*Requirements*: Copy out exactly the lines from the first line of the material below through the line containing "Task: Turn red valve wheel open", and nothing beyond them.

*Given entries*:

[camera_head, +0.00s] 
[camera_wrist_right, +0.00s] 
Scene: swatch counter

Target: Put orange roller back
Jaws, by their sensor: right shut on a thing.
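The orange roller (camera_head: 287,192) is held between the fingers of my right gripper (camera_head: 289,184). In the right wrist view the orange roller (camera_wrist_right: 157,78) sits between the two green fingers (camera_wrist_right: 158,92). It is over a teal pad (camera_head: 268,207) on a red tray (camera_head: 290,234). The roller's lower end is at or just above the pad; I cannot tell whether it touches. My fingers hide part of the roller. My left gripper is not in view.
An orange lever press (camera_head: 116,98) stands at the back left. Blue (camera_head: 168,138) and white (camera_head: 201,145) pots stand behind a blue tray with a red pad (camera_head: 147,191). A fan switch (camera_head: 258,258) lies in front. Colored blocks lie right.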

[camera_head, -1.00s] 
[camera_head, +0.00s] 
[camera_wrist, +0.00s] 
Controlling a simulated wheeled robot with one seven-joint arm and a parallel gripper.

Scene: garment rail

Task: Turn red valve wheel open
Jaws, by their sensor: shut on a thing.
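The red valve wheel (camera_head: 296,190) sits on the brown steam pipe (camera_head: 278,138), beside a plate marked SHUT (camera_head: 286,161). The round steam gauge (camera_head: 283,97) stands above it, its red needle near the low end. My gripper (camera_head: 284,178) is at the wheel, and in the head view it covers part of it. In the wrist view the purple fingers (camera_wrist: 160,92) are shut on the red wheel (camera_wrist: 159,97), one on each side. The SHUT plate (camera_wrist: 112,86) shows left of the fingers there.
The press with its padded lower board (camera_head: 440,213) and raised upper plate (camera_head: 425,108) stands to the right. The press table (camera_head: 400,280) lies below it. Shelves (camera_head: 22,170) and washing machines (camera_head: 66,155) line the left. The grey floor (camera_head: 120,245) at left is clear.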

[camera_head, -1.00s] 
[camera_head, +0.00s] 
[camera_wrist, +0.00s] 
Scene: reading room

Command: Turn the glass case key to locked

*Answer to this exercise*:
[camera_head, +0.00s] 
[camera_wrist_right, +0.00s] 
Scene: swatch counter

Target: Put orange roller back
Jaws, by their sensor: right shut on a thing.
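The orange roller (camera_head: 287,192) is held between the fingers of my right gripper (camera_head: 289,184). In the right wrist view the orange roller (camera_wrist_right: 157,78) sits between the two green fingers (camera_wrist_right: 158,92). It is over a teal pad (camera_head: 268,207) on a red tray (camera_head: 290,234). The roller's lower end is at or just above the pad; I cannot tell whether it touches. My fingers hide part of the roller. My left gripper is not in view.
An orange lever press (camera_head: 116,98) stands at the back left. Blue (camera_head: 168,138) and white (camera_head: 201,145) pots stand behind a blue tray with a red pad (camera_head: 147,191). A fan switch (camera_head: 258,258) lies in front. Colored blocks lie right.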

[camera_head, -1.00s] 
[camera_head, +0.00s] 
[camera_wrist, +0.00s] 
Controlling a simulated wheeled robot with one seven-joint arm and a parallel gripper.

Scene: garment rail

Task: Turn red valve wheel open

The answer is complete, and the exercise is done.